By Carmen Scruggs
Clinton County Sheriff’s Office helps ensure St. Johns residents’ safety and security by providing special protection and rescue services.
One of these services includes the Clinton Special Rescue Team. According to the office’s 2011 annual report, Clinton County law officials have expanded some safety programs, like the rescue team.
The team currently consists of 37 trained members that respond to calls such as suicides and missing people. In 2011, the team responded to five calls, one which included assisting the DeWitt City Police in finding a suicidal teen.
Admittance onto the rescue team requires extensive training. Before becoming an official team member, a person must go through an eight-hour rope awareness class, a 40 hour Search and Rescue Operations class, a 10-hour training with a canine group and a search management class.
Some expansions in background education for 2012 include additional exercises with a canine group unit and training members in National Incident Management System courses.
Training is not solely limited to land search and rescue, however.
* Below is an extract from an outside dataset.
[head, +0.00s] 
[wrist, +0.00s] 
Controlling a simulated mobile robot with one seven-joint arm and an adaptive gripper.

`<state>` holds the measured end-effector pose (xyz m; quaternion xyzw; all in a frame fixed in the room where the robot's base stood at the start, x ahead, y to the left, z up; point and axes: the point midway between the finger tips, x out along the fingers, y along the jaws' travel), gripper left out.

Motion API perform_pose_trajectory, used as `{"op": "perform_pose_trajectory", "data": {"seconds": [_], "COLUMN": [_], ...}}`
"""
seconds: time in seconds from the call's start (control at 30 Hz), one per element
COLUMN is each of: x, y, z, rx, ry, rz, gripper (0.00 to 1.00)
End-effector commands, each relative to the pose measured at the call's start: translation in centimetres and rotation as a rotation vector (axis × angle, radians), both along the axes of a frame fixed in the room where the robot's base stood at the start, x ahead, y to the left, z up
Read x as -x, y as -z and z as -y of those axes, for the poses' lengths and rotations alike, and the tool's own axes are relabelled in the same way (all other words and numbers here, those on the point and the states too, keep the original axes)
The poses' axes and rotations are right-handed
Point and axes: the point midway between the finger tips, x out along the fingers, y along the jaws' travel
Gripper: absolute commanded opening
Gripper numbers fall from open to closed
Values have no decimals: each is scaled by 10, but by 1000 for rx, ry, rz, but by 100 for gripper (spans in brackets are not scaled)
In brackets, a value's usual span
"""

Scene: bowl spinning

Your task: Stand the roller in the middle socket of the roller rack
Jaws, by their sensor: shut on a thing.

Water and ice training, confined space rescue and underwater rescue are all a part of rescue missions and coaching.
Team training for water and ice rescue includes 10 hours of ice rescue training and eight hours of surface rescue training, which is conducted in Motz Park. The objectives for 2012 include additional surface water and ice rescue training.
Increased training and participation has been especially beneficial for the underwater rescue and recovery unit. The team trains 10 hours each month and responded to eight evidence dives, four body recoveries, two vehicle recoveries and three rescues.